Merry-Go-Round (1923/Flicker Alley Blu-ray)/Springfield Rifle (1952/Warner Archive Blu-ray)/Tom Tyler Silent Film Collection: Law Of The Plains + Man From Nevada (both 1929/Undercrank Blu-ray)



Picture: B-/B/B/B Sound: B-/C+/C+/C+ Extras: B/C/C- Films: B-/C+/B- & C+



PLEASE NOTE: The Springfield Rifle Blu-ray is now only available from Warner Bros. through their Warner Archive series and can be ordered from the link below.



Now for three remarkable silent gems and the kind of sound film that continued and finished what such films started...



Merry-Go-Round (1923) is an impressive, ambitious reconstruction of yet another lost film of one of the greatest directors of all time, Erich von Stroheim, except he was fired by Universal after several weeks of production, so their great journeyman filmmaker Rupert Julian (the original Phantom Of The Opera) took over and the result was still a huge hit.


In it, a man of some means (Norman Kelly as a Count yet!) pretends to be a necktie salesman (of all things) and unexpectedly falls in love with the daughter (Mary Philbin) of a puppeteer (Cesare Gravina) at the traveling circus. Too bad he going to marry a Countess (Dorothy Wallace)!


Now why he would do this is the part that needs to be most convincing for the audience to suspend disbelief and buy the film and the screenplay just gets by that one, but it is also how well it is shot and edited, the casting is a plus, the energy and flow work and when it ended, I could see why it was such a hit. The tale never becomes a love triangle, though it could have and though it is not a totally Stroheim film, his mark is on here and Julian could still hold his own as a very professional filmmaker and one of the best on the Universal lot at the time. Maude George lead the rest of the cast and now saved, this is a must-see for all serious movie fans and has some fine moments you'll love.


Extras include:

  • Old Heidelberg (1915): A new restoration of a feature from director John Emerson and producer D.W. Griffith, which served as an influence on Merry-Go-Round and also boasts Erich von Stroheim's very first acting role.

  • Vienna Actualities: Explore Vienna in the years before World War I with 17 minutes of historical footage, courtesy of Filmarchiv Austria

  • Restoring Merry-Go-Round: Go behind the scenes of the brand-new restoration with film restorer Serge Bromberg

  • Feature Length Audio Commentary by Richard Kosarski: Go behind the scenes of the troubled production and explore Merry-Go-Round's incredible filmic legacy with an in-depth commentary track from cinematic historian Richard Kosarski

  • and a Souvenir Booklet featuring a new essay on the production by Richard Kosarski and notes on the restoration by Serge Bromberg and Lucie Fourmont.



Movie fans have been waiting for all kinds of Warner catalog classics (which also includes RKO and most MGM titles) to get reissued after years (or longer) of only being available on DVD and Springfield Rifle (1952) has finally arrived.
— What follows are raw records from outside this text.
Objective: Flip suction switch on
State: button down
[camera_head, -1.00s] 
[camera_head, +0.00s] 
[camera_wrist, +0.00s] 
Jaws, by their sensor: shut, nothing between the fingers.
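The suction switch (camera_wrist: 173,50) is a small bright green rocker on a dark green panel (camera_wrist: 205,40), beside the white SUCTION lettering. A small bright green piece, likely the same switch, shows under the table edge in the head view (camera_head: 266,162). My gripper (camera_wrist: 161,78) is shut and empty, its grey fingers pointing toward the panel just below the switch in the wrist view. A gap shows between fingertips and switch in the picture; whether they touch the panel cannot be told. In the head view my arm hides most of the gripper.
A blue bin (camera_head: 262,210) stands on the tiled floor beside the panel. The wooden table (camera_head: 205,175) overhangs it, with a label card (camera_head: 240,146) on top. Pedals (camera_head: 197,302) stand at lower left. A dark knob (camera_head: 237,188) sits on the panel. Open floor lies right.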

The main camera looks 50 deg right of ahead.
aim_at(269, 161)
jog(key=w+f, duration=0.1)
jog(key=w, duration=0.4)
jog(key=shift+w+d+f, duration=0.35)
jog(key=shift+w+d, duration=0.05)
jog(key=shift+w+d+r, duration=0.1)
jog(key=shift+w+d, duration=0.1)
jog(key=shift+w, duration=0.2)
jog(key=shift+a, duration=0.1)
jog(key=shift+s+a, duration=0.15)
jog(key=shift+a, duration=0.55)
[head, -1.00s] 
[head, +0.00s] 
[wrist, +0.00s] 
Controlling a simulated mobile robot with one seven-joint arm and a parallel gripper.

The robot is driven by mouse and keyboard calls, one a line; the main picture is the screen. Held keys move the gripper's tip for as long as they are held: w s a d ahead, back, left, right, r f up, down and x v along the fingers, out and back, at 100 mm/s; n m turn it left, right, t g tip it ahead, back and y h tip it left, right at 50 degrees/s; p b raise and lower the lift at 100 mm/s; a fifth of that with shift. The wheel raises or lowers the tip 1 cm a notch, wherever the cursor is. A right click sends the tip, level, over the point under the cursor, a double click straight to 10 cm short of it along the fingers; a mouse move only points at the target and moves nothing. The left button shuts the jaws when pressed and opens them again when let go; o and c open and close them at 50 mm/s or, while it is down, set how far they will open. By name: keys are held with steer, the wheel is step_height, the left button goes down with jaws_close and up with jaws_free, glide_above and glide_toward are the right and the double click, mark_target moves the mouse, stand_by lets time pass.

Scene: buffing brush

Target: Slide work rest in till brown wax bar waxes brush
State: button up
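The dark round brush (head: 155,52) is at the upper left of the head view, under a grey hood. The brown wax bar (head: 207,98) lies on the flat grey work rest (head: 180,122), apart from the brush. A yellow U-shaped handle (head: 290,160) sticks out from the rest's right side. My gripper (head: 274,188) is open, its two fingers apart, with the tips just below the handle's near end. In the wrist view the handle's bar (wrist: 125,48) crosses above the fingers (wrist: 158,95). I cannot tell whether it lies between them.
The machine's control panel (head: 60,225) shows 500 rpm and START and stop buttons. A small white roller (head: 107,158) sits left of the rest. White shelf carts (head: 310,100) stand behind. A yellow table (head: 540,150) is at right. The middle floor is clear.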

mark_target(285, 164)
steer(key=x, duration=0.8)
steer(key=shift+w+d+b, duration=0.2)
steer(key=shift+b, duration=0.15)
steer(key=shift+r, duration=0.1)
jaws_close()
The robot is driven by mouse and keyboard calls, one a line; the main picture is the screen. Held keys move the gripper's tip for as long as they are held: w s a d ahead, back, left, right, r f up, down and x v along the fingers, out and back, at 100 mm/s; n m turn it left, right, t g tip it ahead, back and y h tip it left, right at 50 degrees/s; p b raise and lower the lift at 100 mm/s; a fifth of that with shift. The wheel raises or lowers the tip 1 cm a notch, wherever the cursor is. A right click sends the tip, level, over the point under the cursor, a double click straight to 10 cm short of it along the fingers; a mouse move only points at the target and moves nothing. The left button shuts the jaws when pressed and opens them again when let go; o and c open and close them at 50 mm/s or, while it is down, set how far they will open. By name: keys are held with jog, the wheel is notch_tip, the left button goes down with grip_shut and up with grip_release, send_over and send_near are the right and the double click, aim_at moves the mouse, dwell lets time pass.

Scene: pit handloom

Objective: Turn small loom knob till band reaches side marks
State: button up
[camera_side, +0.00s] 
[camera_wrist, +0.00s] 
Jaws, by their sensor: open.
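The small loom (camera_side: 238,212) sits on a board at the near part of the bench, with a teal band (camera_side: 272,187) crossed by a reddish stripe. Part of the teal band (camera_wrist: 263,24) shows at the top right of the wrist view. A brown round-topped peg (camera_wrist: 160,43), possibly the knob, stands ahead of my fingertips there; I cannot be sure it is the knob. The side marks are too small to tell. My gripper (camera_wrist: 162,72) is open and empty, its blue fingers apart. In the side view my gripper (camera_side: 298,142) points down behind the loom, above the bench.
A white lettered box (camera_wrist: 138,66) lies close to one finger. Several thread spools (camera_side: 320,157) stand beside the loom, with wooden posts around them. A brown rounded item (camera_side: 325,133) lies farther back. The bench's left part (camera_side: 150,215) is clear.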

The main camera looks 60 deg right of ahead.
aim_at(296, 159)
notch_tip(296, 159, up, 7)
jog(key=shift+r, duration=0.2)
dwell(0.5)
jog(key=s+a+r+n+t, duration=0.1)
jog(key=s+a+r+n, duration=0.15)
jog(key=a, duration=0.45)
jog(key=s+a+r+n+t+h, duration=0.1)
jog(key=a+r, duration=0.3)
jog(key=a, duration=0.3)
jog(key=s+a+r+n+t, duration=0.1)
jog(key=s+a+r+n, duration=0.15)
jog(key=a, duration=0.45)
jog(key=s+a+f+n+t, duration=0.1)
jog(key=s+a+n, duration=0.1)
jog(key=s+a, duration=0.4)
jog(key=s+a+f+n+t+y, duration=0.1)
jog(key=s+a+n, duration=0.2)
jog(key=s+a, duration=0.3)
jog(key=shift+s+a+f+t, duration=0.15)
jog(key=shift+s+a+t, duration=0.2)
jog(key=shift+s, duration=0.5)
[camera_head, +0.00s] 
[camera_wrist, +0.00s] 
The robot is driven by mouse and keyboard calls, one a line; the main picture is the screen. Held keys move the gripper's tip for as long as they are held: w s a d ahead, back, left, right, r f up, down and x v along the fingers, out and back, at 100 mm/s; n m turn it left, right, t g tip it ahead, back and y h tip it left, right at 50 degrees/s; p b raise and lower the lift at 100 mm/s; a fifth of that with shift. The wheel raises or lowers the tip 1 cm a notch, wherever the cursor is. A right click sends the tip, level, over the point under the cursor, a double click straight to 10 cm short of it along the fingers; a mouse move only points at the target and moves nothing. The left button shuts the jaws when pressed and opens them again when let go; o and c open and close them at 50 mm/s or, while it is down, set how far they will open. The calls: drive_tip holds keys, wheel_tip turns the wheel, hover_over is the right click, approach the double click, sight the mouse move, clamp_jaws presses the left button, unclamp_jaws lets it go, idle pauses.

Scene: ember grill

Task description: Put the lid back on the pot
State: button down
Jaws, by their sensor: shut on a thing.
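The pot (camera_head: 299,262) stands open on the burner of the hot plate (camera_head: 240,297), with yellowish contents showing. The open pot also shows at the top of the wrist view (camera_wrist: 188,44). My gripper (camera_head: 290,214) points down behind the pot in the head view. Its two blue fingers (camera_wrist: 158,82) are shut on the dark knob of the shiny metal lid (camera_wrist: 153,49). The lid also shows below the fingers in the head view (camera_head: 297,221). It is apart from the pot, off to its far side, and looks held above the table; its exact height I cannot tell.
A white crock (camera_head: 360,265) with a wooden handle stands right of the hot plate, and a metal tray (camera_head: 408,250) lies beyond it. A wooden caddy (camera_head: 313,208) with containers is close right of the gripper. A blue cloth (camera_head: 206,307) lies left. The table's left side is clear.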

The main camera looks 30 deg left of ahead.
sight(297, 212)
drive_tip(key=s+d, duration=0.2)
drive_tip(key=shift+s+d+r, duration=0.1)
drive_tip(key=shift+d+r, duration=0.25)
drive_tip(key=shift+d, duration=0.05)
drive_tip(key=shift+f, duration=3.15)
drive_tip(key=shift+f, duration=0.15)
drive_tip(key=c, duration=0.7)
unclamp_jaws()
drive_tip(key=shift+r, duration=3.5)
As I said when I covered it in the Gary Cooper Signature Collection DVD set, it ''...is an even more explicit Revenge Western as has the gutsy Andre de Toth directing a script co-written by the creator of the radio hit Gunsmoke except that The Civil War is not over yet. Cooper plays an Army man infiltrating the Confederacy so he can find out who is stealing horses. This slowly builds into a battle that might even alter the course of the war... it is a smaller scale A-Western that holds up in mixed ways.''


So to some, the title may sound simple or like a B-movie, but when considered for the time period it takes place, it is about how a single weapon can change the course of history (with echoes of atomic weapons in any post-WWII film) and in an era where a new gadget or drug can be a hit and change lives, it is easy to miss how the film was trying to make its point back in the day. It does enough and though I think the film is uneven, it is ambitious and is one of those dramas that picks up the somber tone of similar silent films before it. Stoic? Maybe too, but this was an ambitious production and now restored so well, you can enjoy that aspect more than ever.


Extras include an Original Theatrical Trailer, the great classic warner animated cartoon shorts Feed The Kitty and Rabbit's Kin (both in HD, but with lossy Dolby Digital 2.0 Mono sound) and Joe McDoakes Short (in standard definition) So You Want To Enjoy Life.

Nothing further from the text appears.